-------- Given data

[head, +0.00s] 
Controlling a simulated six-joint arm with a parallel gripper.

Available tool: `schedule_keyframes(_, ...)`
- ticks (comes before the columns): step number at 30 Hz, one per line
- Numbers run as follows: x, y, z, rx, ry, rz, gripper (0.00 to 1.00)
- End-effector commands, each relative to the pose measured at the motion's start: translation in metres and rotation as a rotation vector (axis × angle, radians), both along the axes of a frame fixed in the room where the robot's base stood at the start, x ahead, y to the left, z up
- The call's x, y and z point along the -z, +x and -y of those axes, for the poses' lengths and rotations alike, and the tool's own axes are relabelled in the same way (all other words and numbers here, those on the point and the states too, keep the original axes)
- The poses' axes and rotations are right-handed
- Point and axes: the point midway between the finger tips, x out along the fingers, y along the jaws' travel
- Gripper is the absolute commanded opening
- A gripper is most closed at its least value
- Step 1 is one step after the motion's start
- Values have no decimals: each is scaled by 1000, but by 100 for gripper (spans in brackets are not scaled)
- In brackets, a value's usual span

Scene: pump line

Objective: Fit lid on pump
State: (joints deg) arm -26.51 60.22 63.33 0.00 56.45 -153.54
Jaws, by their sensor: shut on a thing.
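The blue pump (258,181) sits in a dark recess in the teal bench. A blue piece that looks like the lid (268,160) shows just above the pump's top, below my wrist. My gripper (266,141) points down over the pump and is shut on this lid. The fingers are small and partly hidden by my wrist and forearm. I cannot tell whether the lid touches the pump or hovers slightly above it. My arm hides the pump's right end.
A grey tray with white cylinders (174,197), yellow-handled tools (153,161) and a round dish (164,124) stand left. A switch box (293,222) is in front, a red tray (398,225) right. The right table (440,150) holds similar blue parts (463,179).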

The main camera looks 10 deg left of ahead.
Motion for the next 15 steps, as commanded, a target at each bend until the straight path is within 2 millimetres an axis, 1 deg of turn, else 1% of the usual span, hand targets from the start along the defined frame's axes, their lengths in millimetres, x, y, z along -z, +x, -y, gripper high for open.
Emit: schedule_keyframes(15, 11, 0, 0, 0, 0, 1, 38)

----------------
-------- Given data

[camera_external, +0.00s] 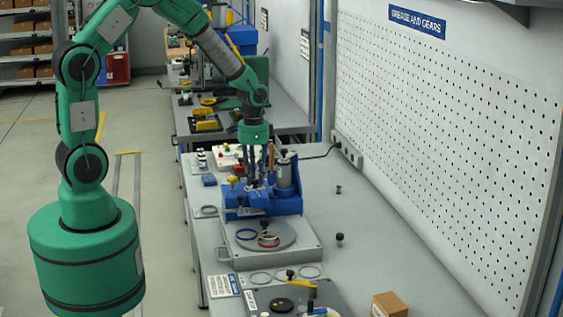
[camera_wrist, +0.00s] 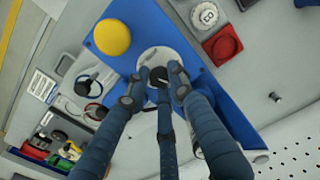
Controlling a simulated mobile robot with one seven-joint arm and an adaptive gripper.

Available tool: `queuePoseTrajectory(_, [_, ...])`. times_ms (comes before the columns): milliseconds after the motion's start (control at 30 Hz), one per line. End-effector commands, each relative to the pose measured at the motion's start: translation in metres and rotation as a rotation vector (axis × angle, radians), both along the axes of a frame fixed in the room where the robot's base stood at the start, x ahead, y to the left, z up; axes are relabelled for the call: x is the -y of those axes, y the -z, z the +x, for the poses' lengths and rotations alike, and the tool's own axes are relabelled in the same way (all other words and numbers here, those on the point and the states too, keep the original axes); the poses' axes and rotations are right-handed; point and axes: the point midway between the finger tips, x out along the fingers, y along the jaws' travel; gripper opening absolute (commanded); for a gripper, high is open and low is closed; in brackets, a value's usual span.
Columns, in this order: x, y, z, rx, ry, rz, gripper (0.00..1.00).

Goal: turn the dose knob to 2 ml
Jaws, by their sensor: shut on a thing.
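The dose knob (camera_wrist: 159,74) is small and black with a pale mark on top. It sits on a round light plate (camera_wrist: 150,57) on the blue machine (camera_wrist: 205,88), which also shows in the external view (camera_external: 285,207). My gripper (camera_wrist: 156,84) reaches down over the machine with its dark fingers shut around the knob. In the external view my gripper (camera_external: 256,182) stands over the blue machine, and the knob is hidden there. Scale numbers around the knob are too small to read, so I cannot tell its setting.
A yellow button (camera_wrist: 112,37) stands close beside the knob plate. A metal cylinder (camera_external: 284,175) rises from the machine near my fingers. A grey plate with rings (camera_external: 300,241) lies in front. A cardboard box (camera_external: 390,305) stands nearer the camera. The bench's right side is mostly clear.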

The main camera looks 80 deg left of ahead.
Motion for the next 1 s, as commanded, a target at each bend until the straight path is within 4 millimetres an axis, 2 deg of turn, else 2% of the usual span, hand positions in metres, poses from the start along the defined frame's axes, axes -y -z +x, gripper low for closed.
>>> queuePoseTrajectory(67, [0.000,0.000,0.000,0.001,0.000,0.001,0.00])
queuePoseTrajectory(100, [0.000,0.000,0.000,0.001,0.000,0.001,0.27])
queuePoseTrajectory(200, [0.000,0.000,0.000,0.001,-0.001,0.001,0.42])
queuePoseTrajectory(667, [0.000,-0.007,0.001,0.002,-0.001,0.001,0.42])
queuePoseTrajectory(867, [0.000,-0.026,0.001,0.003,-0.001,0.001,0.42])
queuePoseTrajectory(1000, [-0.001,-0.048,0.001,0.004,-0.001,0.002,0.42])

----------------
-------- Given data

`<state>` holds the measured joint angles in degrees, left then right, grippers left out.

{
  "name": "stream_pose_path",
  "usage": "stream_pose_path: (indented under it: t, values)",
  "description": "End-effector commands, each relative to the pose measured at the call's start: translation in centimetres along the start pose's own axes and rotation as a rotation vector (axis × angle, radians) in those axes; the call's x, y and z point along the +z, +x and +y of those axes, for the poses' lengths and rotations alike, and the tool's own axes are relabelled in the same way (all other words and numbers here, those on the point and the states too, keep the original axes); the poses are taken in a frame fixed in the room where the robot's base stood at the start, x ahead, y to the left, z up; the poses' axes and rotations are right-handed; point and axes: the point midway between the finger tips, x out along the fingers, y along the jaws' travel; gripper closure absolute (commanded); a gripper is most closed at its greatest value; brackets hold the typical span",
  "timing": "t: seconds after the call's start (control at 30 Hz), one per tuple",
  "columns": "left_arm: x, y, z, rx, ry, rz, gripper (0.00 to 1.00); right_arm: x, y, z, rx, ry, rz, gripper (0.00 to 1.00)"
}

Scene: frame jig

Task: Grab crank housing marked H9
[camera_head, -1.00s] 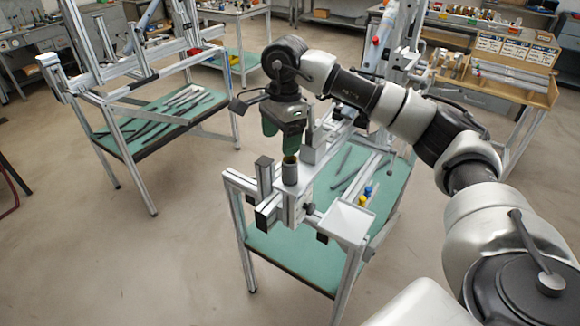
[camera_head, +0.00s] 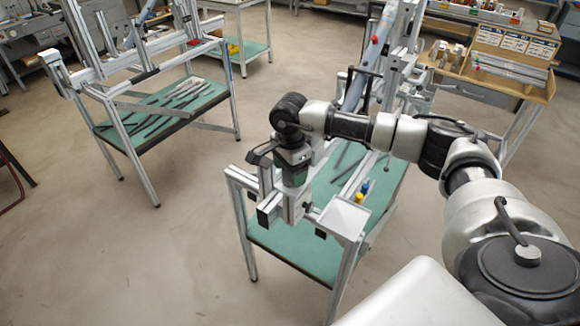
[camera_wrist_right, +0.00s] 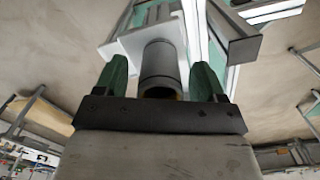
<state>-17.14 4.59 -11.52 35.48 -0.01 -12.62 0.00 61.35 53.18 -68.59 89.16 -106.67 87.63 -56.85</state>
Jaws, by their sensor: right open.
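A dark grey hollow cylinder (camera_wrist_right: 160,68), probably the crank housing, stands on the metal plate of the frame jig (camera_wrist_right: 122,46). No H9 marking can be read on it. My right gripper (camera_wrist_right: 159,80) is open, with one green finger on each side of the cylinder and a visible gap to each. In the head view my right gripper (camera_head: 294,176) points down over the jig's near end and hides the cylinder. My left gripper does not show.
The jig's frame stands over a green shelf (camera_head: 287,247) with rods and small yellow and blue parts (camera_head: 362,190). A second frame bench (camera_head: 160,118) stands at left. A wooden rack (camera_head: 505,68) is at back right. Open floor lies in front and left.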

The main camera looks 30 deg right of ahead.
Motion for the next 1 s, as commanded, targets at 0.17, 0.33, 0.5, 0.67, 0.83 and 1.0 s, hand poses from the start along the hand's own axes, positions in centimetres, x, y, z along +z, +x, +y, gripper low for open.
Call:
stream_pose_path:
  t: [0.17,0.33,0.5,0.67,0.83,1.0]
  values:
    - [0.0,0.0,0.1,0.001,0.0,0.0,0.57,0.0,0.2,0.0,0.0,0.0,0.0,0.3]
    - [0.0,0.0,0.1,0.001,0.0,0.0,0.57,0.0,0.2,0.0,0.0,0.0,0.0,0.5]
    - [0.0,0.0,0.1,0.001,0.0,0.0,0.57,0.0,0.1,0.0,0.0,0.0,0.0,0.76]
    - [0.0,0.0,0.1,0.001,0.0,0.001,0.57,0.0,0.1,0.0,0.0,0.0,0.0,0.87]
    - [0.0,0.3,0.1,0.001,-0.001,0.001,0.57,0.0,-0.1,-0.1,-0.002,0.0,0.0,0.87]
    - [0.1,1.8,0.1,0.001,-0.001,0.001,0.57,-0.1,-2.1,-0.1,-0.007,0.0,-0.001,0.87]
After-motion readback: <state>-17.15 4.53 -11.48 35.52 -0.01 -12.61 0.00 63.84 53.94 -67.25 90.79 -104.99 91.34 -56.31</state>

----------------

### What is expected
Skip every picture. Repeat the lines from the one with "[camera_head, -1.00s]" through the one with "<state>-17.14 4.59 -11.52", both ends included.

### Task answer
[camera_head, -1.00s] 
[camera_head, +0.00s] 
[camera_wrist_right, +0.00s] 
<state>-17.14 4.59 -11.52 35.48 -0.01 -12.62 0.00 61.35 53.18 -68.59 89.16 -106.67 87.63 -56.85</state>

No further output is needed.